If the friction angle φ is known, the theoretical failure plane makes an angle θ = 45° + φ/2 with the major-principal plane. Rotating twice that angle around the circle gives the stresses on that plane: σn = s + t·cos(2θ) and τ = t·sin(2θ).
Worked example
σ1 = 300 kPa, σ3 = 100 kPa, φ = 30°. Deviator = 200 kPa; centre s = 200 kPa; radius t = 100 kPa = τ_max. With φ = 30°, θ = 60°, so σn = 200 + 100·cos120° = 150 kPa and τ = 100·sin120° = 86.6 kPa on the failure plane.
Common mistakes
- Swapping σ1 and σ3 — σ1 is always the larger (axial) stress; entering σ1 < σ3 is rejected.
- Confusing this with the structural Mohr's-circle tool, which transforms a general σx/σy/τxy state rather than principal stresses.
- Reading the radius as the deviator stress — the radius is half the deviator (t = (σ1 − σ3)/2).

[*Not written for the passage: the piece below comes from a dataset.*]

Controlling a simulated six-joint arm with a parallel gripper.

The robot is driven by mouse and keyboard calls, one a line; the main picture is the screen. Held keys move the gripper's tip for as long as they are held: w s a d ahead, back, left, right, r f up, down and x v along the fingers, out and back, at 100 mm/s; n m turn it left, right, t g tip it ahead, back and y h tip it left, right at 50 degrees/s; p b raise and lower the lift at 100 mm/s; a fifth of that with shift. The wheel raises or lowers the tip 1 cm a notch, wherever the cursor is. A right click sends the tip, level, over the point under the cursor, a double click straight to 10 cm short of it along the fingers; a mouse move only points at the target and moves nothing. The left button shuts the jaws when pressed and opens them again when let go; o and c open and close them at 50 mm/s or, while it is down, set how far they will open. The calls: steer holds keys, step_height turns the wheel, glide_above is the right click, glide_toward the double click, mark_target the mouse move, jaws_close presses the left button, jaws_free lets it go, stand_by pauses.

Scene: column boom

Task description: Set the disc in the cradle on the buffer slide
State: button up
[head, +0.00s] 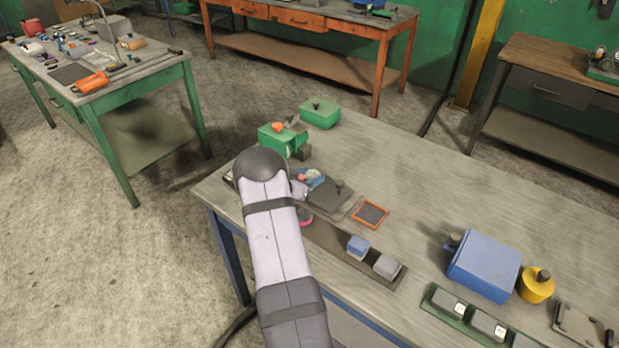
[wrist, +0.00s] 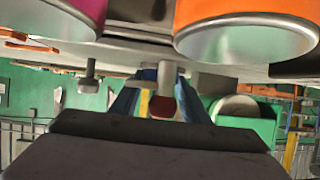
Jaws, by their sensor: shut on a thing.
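In the wrist view my gripper (wrist: 162,72) shows two blue fingers, shut on a small grey and dark red piece (wrist: 162,104). I take it for the disc, seen edge-on; its full shape is hidden. In the head view my arm covers most of the gripper above the bench's left part. A long dark strip (head: 335,244), which looks like the buffer slide, lies along the bench's front edge. It carries a blue block (head: 358,247) and a grey block (head: 387,266). A magenta round piece (head: 306,221) is at its left end, partly behind my arm. I cannot make out the cradle clearly.
A green box (head: 320,114) and a green machine (head: 277,137) stand at the back left. An orange-rimmed tray (head: 370,214) lies beside a dark plate (head: 329,192). A blue box (head: 484,266) and a yellow pot (head: 536,285) stand right. An orange cylinder (wrist: 245,38) looms close in the wrist view.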

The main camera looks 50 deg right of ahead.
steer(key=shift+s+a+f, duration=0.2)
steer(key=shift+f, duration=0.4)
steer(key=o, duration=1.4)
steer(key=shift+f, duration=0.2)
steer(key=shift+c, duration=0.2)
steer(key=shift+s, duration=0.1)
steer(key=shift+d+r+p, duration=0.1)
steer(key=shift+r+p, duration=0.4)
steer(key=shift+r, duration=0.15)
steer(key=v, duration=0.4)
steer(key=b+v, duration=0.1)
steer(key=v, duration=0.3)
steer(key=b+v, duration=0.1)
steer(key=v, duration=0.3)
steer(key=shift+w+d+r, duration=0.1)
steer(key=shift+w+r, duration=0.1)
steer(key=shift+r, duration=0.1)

Frequently asked questions
What is the deviator stress in a triaxial test?
The deviator stress is σ1 − σ3, the axial stress applied in excess of the confining (cell) pressure. It equals the diameter of the Mohr circle and drives shear failure.
Why is the failure plane at 45° + φ/2?
The Mohr–Coulomb envelope is tangent to the circle at the point rotated 2θ from the major-principal plane, which corresponds to a physical plane at θ = 45° + φ/2 — steeper than 45° because friction rotates the critical plane.

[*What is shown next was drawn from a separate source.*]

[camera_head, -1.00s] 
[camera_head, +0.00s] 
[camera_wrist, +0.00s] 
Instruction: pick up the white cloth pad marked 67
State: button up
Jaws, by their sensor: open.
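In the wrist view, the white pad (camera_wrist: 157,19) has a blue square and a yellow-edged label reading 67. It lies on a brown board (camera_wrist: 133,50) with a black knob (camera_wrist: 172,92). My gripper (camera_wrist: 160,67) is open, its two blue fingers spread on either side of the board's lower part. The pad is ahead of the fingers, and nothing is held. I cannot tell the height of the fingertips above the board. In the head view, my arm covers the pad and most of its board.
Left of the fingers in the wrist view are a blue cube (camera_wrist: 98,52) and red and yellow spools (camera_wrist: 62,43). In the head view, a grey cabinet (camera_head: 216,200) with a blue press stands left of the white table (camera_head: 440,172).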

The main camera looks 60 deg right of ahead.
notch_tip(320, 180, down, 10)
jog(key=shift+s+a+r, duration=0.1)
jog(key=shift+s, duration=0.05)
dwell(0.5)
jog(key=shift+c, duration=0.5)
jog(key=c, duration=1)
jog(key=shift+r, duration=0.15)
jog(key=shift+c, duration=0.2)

What does the radius represent?
The radius t = (σ1 − σ3)/2 is the maximum shear stress τ_max, acting on planes at 45° to the principal directions.
Should I use total or effective stresses?

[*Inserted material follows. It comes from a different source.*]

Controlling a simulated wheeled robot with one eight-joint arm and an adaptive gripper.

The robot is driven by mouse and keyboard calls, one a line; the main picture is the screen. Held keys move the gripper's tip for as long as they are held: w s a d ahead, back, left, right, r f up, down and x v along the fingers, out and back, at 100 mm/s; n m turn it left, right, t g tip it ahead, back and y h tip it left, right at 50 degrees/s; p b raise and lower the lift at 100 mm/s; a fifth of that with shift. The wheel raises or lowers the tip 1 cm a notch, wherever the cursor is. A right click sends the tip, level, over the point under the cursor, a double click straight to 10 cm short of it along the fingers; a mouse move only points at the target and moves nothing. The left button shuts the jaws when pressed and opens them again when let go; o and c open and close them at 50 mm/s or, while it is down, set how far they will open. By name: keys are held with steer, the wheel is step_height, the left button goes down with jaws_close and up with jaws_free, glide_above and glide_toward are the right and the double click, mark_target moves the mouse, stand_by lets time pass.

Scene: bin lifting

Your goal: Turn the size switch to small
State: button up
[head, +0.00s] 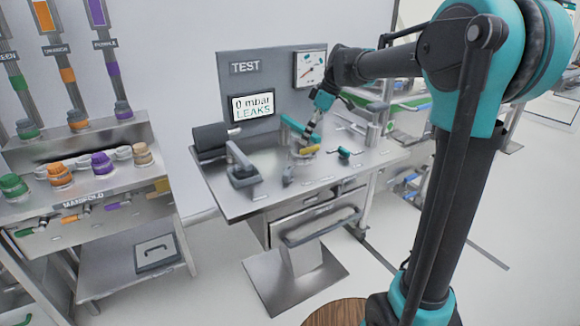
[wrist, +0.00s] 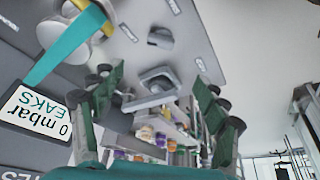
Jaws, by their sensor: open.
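A small grey knob (head: 288,176), which looks like the size switch, stands on the test bench top (head: 232,208). Pale labels lie around it, too small to read. In the wrist view a grey knob (wrist: 160,38), seemingly the same one, shows beyond the fingertips. My gripper (head: 320,104) is above the bench, behind the knob and to its right in the head view. In the wrist view my gripper (wrist: 160,78) has its fingers spread wide with nothing between them. It appears apart from the knob. The knob's setting cannot be told.
A teal lever (head: 294,125) and a yellow ring (head: 308,150) are close beside my gripper. A grey clamp-like block (head: 243,176) stands left of the knob, a teal knob (head: 345,153) right. The screen (head: 251,107) reads "0 mbar LEAKS". A manifold bench (head: 120,194) stands at left.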

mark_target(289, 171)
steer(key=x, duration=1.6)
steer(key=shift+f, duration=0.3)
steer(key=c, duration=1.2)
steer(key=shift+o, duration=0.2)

Use whichever matches your envelope: total stresses for a total-stress (cu) interpretation, effective stresses (σ' = σ − u) for a drained/effective-stress interpretation. Keep σ1 and σ3 consistent.
How is this different from the structural Mohr's circle tool?
This tool takes principal stresses σ1/σ3 directly (the triaxial framing). The structural tool starts from a general in-plane state σx, σy, τxy.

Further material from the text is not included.